**EXERCISE BRIEF:** Which lines hold the word "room"? Copy each of them from the material.

**DATA EXCERPTS:**
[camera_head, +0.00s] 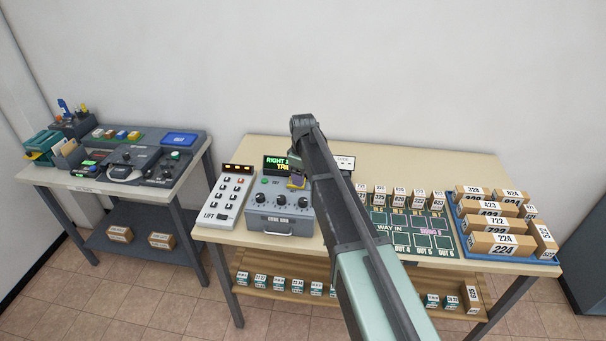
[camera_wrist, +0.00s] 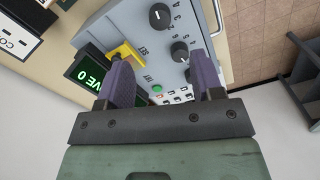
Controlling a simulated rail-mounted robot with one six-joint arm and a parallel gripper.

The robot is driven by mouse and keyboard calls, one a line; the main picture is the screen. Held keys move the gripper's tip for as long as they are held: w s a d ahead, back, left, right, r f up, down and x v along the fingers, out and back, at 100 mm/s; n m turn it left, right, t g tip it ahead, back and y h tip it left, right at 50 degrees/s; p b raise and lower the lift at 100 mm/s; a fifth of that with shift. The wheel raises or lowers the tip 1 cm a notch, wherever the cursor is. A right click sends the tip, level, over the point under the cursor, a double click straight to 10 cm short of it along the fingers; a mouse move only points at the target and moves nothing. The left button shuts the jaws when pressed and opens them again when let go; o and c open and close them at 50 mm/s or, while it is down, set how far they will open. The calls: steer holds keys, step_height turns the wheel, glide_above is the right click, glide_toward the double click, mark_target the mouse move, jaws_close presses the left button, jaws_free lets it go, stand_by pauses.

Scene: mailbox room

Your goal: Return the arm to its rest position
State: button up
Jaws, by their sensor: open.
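My arm reaches out over the right-hand table in the head view, bent at its far end. My gripper (camera_wrist: 162,85) is in the wrist view, its two purple-grey fingers spread apart with nothing held between them. It is in front of the grey control box (camera_head: 280,213), which has three dark knobs and a drawer handle. A yellow piece (camera_wrist: 124,52) on the box shows just beyond the left finger; I cannot tell whether they touch. In the head view the fingers are small and partly hidden by the arm.
A lift keypad (camera_head: 229,198) stands left of the box, with a green-text display (camera_head: 277,165) behind. A green mat (camera_head: 412,230) and a blue tray (camera_head: 466,246) of numbered parcels lie to the right. Another table (camera_head: 88,181) stands left, with a gap between.

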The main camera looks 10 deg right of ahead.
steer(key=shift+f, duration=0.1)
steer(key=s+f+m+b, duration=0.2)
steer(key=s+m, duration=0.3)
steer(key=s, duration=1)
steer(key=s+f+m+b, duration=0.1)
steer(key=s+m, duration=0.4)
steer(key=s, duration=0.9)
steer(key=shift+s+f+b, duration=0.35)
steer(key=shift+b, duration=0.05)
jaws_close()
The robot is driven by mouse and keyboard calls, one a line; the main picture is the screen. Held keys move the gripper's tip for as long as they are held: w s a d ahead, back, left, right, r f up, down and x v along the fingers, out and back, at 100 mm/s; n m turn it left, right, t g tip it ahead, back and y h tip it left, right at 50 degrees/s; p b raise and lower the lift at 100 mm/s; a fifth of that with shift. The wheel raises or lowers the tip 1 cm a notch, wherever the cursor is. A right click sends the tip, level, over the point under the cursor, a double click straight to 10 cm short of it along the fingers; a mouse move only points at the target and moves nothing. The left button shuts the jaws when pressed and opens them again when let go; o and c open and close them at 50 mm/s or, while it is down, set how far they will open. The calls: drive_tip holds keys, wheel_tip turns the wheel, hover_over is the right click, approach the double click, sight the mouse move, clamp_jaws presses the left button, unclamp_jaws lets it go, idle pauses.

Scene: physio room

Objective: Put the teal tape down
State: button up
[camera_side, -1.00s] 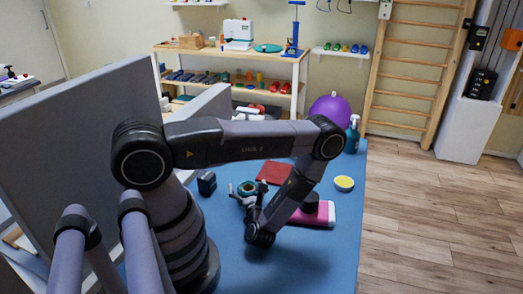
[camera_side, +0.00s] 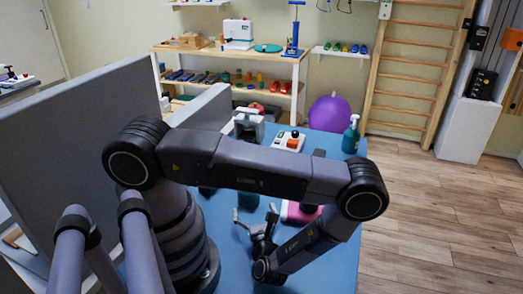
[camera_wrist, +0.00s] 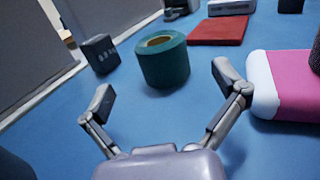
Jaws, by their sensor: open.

**WRITTEN ANSWER:**
Scene: mailbox room
Scene: physio room

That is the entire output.